I first discovered the phenomenon of Dora Hall when I purchased a package of Solo Cups in the 80’s and sent in the attached card for a free video. I got “Dora’s World,” a vanity project starring the wife of Solo Cups founder, Leo Hulseman. Unfortunately, my video hasn’t survived the years, but thank god for YouTube. I found two great samples of Dora Hall’s musical “gifts”: the first is a rock medley (including “Rocky Raccoon” and “Hey Jude”) she sings with fellow rock n’ rollers, Phil Harris, Rich Little, Frank Sinatra Jr. and an unidentified man who must’ve made Laura Nyro turn over in her grave with his brief but not brief enough version of “Eli’s Coming.”
If you just wanna check out Dora in a solo number, click on the following link to see the show-stopping, “All He’d Say was ‘Uh-huh.'”
And for some more background info on Dora, go to:
http://www.kenbmiller.com/satpostman/articles/video/video.html
Allee Willis
I came into the world of Dora Hall much later, actually only a few years ago when I found a mint-in-cover Disco 45 of hers. I loved the cover so much and she looked so twisted and it was, after all, a Disco record but I never actually put it on and it’s buried in a box somewhere down in my basement. Your post has me thinking that one of these nights I might be crawling around down there looking for it because now it’s a MUST HEAR.
Who knew that Dora had the bucks? Herein lies the importance of being married to someone rich (or having lots of pocket change of your own). You get to make records and do variety shows in between throwing dinner parties for your rich husband’s cronies. Who knew she had a TV Special?

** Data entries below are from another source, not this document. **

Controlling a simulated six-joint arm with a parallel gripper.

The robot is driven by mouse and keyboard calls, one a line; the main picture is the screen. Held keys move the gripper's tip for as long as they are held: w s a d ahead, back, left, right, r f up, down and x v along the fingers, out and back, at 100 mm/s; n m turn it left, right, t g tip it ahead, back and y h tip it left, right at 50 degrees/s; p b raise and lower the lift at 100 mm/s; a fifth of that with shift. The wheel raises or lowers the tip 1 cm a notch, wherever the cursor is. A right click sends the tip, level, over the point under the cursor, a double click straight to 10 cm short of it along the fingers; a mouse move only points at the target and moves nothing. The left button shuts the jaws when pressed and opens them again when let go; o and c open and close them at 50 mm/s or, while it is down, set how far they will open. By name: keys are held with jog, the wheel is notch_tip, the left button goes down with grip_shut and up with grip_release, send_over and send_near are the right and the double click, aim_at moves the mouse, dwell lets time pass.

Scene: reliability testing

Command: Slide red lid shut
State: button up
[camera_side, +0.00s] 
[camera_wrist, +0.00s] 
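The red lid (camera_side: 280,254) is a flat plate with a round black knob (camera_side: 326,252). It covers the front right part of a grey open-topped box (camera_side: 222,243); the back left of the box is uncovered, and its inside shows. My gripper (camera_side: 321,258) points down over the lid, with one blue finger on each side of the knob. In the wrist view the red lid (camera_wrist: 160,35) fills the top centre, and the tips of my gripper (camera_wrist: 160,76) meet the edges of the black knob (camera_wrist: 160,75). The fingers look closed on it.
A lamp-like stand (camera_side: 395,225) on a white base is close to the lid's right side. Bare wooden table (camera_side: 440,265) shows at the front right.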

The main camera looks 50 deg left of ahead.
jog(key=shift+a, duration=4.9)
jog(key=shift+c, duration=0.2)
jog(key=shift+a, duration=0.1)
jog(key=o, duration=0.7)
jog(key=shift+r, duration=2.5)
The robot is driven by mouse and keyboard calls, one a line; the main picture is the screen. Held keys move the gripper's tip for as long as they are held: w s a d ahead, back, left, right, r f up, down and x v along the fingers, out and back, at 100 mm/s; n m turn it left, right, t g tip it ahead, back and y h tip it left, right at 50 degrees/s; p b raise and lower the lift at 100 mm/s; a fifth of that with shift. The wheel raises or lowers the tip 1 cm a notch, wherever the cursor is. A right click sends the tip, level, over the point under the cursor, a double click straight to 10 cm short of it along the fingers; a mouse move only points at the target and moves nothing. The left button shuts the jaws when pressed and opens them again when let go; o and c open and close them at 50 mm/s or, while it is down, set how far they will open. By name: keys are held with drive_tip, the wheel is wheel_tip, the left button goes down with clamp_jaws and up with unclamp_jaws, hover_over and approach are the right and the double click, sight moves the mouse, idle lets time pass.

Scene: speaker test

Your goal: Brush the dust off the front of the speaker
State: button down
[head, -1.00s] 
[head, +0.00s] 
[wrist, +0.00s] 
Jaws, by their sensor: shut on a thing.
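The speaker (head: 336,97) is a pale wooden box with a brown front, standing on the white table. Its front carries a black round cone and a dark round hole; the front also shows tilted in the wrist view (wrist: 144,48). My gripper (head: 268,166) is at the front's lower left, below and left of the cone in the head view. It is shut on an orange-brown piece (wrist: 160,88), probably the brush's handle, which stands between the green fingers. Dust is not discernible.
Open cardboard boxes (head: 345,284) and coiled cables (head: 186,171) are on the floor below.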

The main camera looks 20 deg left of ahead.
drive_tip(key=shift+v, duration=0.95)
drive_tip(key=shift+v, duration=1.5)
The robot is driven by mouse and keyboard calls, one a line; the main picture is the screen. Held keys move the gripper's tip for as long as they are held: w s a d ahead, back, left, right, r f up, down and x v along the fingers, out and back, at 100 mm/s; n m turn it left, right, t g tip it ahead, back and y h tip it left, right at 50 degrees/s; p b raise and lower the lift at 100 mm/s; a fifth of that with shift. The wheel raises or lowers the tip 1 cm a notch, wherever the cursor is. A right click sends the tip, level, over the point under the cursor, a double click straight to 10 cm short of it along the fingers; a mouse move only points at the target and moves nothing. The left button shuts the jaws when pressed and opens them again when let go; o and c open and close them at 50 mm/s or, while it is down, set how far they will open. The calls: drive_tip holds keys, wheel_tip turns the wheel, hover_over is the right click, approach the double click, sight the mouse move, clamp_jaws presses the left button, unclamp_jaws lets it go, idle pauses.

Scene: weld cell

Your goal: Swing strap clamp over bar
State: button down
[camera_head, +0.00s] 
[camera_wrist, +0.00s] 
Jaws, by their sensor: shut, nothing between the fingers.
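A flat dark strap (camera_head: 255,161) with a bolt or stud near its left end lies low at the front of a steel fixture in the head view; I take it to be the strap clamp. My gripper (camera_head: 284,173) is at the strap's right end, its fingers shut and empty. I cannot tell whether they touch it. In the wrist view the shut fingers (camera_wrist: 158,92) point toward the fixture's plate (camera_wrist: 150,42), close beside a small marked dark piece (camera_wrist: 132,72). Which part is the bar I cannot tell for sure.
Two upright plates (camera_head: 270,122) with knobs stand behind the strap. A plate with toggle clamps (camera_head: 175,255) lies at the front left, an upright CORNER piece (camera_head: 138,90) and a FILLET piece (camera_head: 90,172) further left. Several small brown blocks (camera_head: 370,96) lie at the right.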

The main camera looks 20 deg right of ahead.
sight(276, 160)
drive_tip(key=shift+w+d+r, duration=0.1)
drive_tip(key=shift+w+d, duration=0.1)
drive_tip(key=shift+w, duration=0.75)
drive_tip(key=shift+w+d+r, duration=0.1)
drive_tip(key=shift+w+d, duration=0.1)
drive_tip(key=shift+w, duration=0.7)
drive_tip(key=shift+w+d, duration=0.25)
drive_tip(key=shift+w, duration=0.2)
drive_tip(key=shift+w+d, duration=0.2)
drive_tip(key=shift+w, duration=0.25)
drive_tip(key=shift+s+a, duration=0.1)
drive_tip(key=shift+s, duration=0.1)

The first clip kills me. Dora’s dress is sensational. Though I’m still reeling from the fact that she actually had a career, which I never suspected when I plunked down the 30 cents it took to win one of her records on eBay.
My first job in the music industry was as a copywriter at Columbia/Epic Records in NYC. Laura Nyro was the first artist I was assigned to and Eli and the 13th Confession” was one of the first albums that I wrote all the ads and commercials for. I’ve probably heard “Eli’s Coming” 96,000 times in my life. The unidentified man’s brief but not brief enough version of that song is so toyed with it’s almost unrecognizable had he not sung the title. Had Laura Nyro seen this when it aired it would have drove her to an early death. She did not like her songs messed with.
And if this is the biggest gig that Frank Sinatra Jr. could get he should have called Dora’s husband for a part-time gig.
As for Dora’s solo number, her dancing is appropriately white and that’s the kind of specialty songs that made me never watch those kind of TV specials in the 60s and 70s.
Thanks so much for this detailed post. It always blows my mind when I think I know everything there is know about someone and then discover that I know absolutely nothing at all.